These plug-ins can be created by navigating to Manage > Plug-ins. Once the BASH script is provided, the DCHQ agent will execute this script inside the container. A user can specify arguments that can be overridden at request time and post-provision. Anything preceded by the $ sign is considered an argument — for example, $file_url can be an argument that allows developers to specify the download URL for a WAR file. This can be overridden at request time and post-provision when a user wants to refresh the Java WAR file on a running container.

The plug-in ID needs to be provided when defining the YAML-based application template. For example, to invoke a BASH script plug-in for Nginx, we would reference the plug-in ID as follows:

7283068_orig

In the example templates, we are invoking 4 BASH script plug-ins.

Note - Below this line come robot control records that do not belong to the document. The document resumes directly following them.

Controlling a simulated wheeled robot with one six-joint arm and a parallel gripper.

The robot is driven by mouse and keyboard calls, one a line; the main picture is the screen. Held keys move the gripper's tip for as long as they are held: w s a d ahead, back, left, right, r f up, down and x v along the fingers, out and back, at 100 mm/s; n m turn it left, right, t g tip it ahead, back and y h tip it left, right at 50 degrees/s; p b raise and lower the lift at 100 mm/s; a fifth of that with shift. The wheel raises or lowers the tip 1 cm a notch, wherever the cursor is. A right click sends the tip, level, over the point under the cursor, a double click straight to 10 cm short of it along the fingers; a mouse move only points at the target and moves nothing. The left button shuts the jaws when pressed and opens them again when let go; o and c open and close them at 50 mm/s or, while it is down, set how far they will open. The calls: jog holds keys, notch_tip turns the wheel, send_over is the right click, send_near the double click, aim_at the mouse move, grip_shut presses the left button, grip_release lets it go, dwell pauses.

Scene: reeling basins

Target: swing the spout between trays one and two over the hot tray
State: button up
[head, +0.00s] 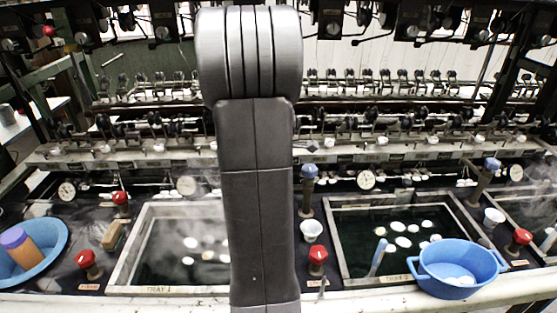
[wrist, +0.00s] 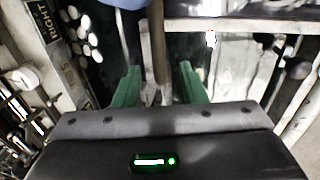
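In the head view the spout (head: 308,190) is a dark upright post with a blue top, between tray one (head: 125,262) at left and tray two (head: 345,262) at right. Pale haze hangs over tray one; tray two looks clear. White cocoons float in both. In the wrist view my gripper (wrist: 158,72) has two green fingers standing apart. A brownish post (wrist: 157,40), probably the spout's, shows between them with gaps on both sides; I cannot tell how deep it sits. A blue shape is cut off at the top. My arm hides part of tray one and the gripper in the head view.
Red-knobbed valves (head: 318,258) stand beside the trays. A blue basin (head: 457,270) sits at tray two's front right corner, and another blue bowl (head: 50,262) is at far left. A white cup (head: 311,230) is near the spout. Reeling machinery (head: 400,85) crosses behind.

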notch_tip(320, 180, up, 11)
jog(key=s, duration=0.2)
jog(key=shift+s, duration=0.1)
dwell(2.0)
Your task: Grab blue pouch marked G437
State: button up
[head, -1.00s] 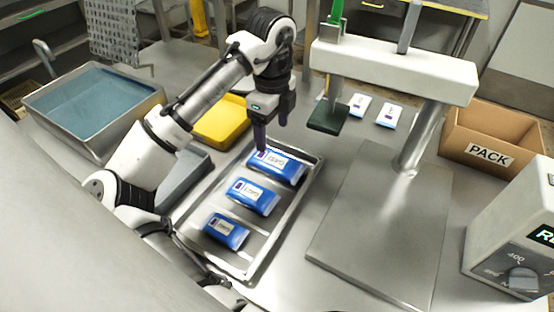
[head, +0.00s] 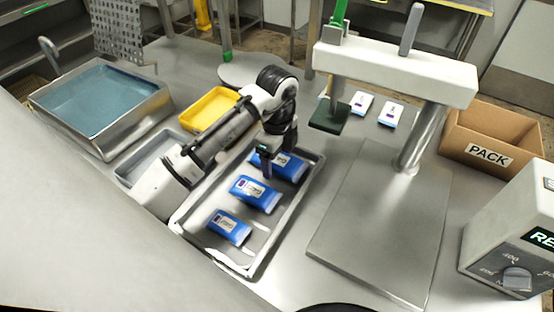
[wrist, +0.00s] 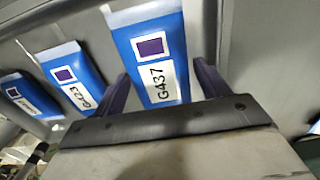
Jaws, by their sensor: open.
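The blue pouch marked G437 (wrist: 152,50) has a white label with a purple square. It fills the middle of the wrist view and is the far pouch in the head view (head: 293,168), partly hidden by my gripper. My gripper (wrist: 163,82) is open, with one finger on each side of the pouch's near end in the wrist picture. In the head view my gripper (head: 278,158) is low over that pouch. I cannot tell whether the fingers touch it.
The metal tray (head: 300,207) also holds the pouch marked G423 (wrist: 72,78) and a third blue pouch (head: 229,227). A sealing press (head: 395,72) stands to the right. A yellow tray (head: 208,109) and a water basin (head: 101,105) lie left. A PACK box (head: 487,155) is far right.

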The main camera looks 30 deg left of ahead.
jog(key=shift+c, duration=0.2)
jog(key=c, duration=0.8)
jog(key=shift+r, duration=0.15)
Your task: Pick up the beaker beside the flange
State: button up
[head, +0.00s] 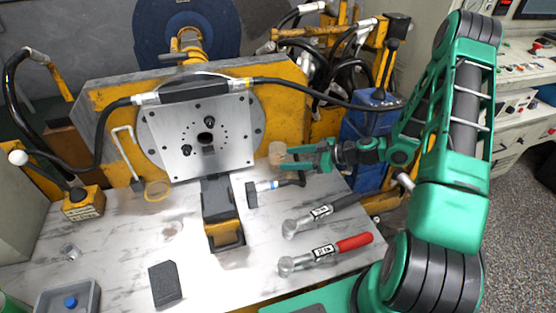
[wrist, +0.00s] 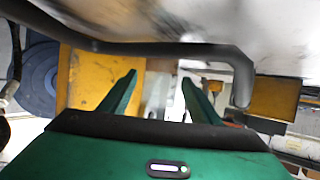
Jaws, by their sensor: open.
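The flange (head: 176,143) is a square metal plate with bolt holes on the yellow machine in the head view. A small, pale tan, cup-like thing (head: 277,153), apparently the beaker, is just right of the flange. My gripper (head: 291,158) is right beside it, with its fingers pointing left toward it. In the wrist view my gripper (wrist: 159,82) is open, with its two green fingers apart. A blurred pale shape (wrist: 157,92) shows between the fingers; I cannot tell what it is. I cannot tell whether the fingers reach around the cup-like thing.
A black hose (head: 330,97) arches over the flange and crosses the wrist view. Tools with black (head: 340,203) and red (head: 352,243) handles lie on the marble-look table (head: 110,232). A small clear glass (head: 70,252) and a grey tray (head: 88,292) are at left.

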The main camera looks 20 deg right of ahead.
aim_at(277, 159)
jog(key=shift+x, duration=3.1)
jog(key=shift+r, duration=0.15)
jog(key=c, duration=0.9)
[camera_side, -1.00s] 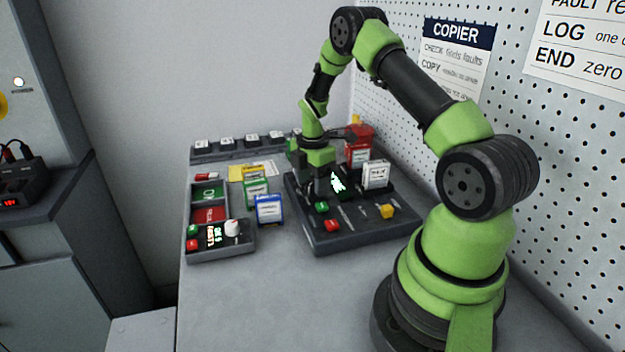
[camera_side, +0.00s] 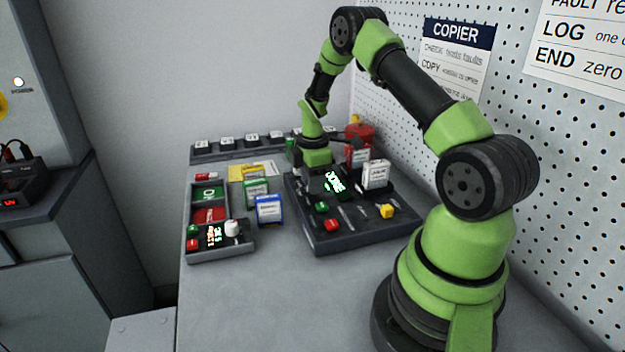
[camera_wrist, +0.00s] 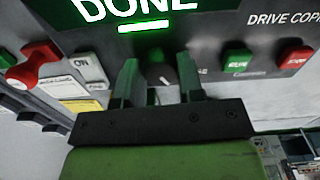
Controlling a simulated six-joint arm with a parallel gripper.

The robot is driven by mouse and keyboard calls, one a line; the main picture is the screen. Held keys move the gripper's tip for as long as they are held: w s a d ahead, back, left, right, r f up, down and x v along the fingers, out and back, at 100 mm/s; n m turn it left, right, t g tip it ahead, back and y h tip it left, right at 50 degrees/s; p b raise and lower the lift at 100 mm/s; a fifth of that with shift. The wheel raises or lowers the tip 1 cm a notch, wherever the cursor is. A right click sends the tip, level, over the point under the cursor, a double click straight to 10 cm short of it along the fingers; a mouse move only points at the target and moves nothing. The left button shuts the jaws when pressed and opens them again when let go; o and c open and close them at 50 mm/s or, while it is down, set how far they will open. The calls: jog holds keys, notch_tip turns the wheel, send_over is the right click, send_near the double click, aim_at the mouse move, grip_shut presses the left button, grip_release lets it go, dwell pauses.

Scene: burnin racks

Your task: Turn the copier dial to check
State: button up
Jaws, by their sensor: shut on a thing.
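The copier (camera_side: 318,243) is a dark box on the bench with a lit display (camera_side: 335,182). The copier dial (camera_wrist: 160,73) is a dark round knob with a white pointer line, below the display. My gripper (camera_wrist: 160,78) has one finger on each side of the dial and is shut on it. In the side view the dial is hidden by the gripper, and I cannot read its position labels.
A green and a red button (camera_side: 332,225) and a yellow one (camera_side: 386,211) sit on the copier. A white drive (camera_side: 376,174) and a red drive (camera_side: 359,140) stand at its right and back. Blue, green and yellow drives (camera_side: 269,209) stand left, beside a tester (camera_side: 219,254).

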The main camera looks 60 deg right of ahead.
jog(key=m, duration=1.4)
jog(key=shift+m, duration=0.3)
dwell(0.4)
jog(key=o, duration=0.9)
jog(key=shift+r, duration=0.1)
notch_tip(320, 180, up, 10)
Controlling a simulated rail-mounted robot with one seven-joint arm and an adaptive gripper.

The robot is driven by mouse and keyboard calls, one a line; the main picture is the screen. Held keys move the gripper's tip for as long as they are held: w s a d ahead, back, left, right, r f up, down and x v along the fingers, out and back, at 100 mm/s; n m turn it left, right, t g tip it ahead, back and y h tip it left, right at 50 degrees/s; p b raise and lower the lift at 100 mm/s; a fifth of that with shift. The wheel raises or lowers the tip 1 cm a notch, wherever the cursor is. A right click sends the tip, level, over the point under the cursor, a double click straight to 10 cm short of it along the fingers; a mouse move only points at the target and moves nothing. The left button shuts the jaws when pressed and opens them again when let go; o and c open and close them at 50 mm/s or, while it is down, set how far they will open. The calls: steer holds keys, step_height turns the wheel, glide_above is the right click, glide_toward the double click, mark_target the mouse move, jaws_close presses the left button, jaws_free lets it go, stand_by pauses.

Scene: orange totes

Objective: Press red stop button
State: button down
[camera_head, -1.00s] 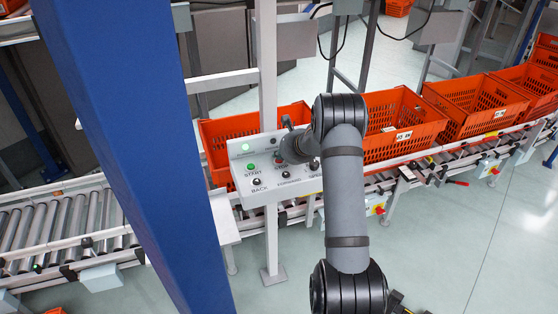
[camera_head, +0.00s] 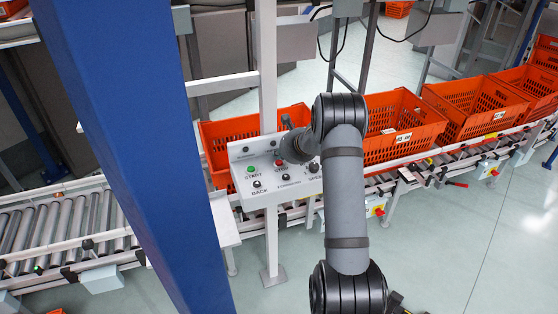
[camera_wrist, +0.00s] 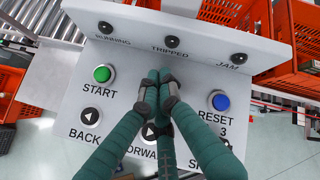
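The white control panel (camera_head: 242,156) stands on a post in the head view, and it fills the middle of the wrist view (camera_wrist: 210,75). A bit of the red stop button (camera_head: 279,163) shows to the right of the green START button (camera_head: 252,170). My gripper (camera_head: 284,160) is at the stop button. In the wrist view the teal fingers of my gripper (camera_wrist: 161,76) are together, between the green START button (camera_wrist: 102,73) and the blue RESET button (camera_wrist: 220,101). They hide the stop button there. The RUNNING lamp (camera_wrist: 105,27) is dark.
The panel's raised back edge carries the TRIPPED (camera_wrist: 172,41) and JAM (camera_wrist: 239,59) lamps. Orange totes (camera_head: 404,128) stand on the roller conveyor behind it. A blue column (camera_head: 130,130) stands at left.

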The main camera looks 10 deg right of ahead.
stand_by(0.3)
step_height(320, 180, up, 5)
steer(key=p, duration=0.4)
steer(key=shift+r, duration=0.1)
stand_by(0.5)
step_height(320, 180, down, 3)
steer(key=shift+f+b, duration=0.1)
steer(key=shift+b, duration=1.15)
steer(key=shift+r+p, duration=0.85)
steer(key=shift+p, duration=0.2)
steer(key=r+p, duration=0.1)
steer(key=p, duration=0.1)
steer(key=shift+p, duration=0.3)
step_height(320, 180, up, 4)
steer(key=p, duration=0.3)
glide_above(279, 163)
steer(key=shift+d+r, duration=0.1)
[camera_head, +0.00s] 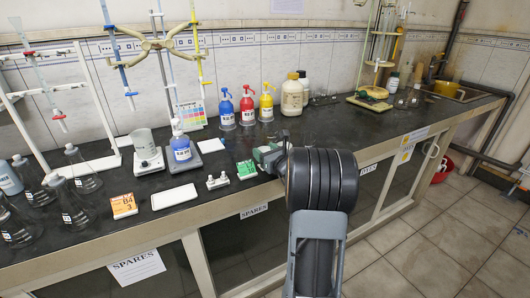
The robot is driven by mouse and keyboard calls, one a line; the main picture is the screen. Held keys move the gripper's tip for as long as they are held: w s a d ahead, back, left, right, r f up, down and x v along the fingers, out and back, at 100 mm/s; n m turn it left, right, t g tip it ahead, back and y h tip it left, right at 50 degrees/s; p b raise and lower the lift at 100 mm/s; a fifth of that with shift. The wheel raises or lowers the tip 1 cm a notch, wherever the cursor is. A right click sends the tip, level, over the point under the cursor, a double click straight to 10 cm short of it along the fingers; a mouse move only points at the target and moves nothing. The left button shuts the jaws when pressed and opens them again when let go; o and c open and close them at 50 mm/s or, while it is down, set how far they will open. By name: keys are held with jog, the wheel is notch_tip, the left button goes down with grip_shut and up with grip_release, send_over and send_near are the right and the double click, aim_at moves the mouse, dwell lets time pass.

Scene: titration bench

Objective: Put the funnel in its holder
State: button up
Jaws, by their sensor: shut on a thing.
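My gripper (268,154) is over the bench, right of the middle of the picture, seen from behind my dark, thick wrist. It is shut on a thing, but the wrist and the small size keep me from making out what it holds. I cannot clearly pick out the funnel. I also cannot tell which thing is its holder; a white rack (105,92) stands at the left and a tall stand (380,55) at the back right.
Blue, red and yellow wash bottles (247,107) stand behind my gripper. A small green-and-white piece (247,169) lies just left of it. Several flasks (77,170) crowd the left. A white tile (174,197) lies at the front. The dark bench (400,118) is fairly clear to the right.

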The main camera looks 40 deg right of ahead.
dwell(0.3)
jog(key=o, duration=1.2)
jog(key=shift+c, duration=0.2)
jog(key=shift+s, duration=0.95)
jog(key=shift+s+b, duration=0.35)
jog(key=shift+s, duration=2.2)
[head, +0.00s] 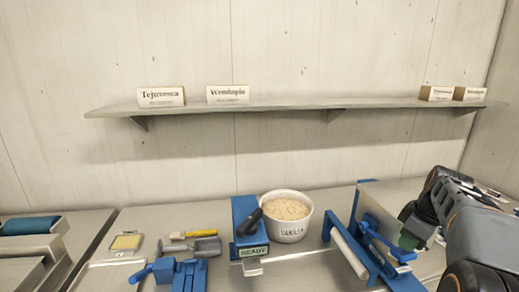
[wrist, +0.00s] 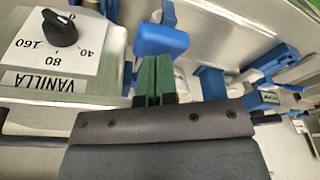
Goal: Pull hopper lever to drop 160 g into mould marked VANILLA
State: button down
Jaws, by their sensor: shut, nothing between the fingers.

Nginx is invoking a BASH script plug-in that injects container IP’s of the application servers in the default.conf file dynamically (or at request time). The plug-in ID is 0H1Nk.

Apache HTTP Server (httpd) is invoking a BASH script plug-in that injects container IP’s of the application servers in the httpd.conf file dynamically (or at request time). The plug-in ID is uazUi.

The beauty of the Nginx and Apache HTTP Server (httpd) plug-ins is that they can be executed post-provision as part of the application server cluster scale in or scale out. This makes it possible to define auto-scale policies that automatically update the web server (or load balancer). This is part of DCHQ’s Service Discovery framework.

Service Discovery with plug-in life-cycle stages

The lifecycle parameter in plug-ins allows you to specify the exact stage or event to execute the plug-in. If not lifecycle is specified, then by default, the plug-in will be execute on_create. Here are the supported lifecycle stages:

  • on_create — executes the plug-in when creating the container
  • on_start — executes the plug-in after a container starts
  • on_stop — executes the plug-in before a container stops
  • on_destroy — executes the plug-in before destroying a container
  • post_create — executes the plug-in after the container is created and running
  • post_start[:Node] — executes the plug-in after another container starts
  • post_stop[:Node] — executes the plug-in after another container stops
  • post_destroy[:Node] — executes the plug-in after another container is destroyed
  • post_scale_out[:Node] — executes the plug-in after another cluster of containers is scaled out
  • post_scale_in[:Node] — executes the plug-in after another cluster of containers is scaled in

To get access to the Nginx and Apache HTTP Server (httpd) plug-ins under the EULA license, make sure you either:

The application servers (Tomcat, Jetty, and JBoss) are also invoking a BASH script plug-in to deploy the Java WAR file from the accessible GitHub URL.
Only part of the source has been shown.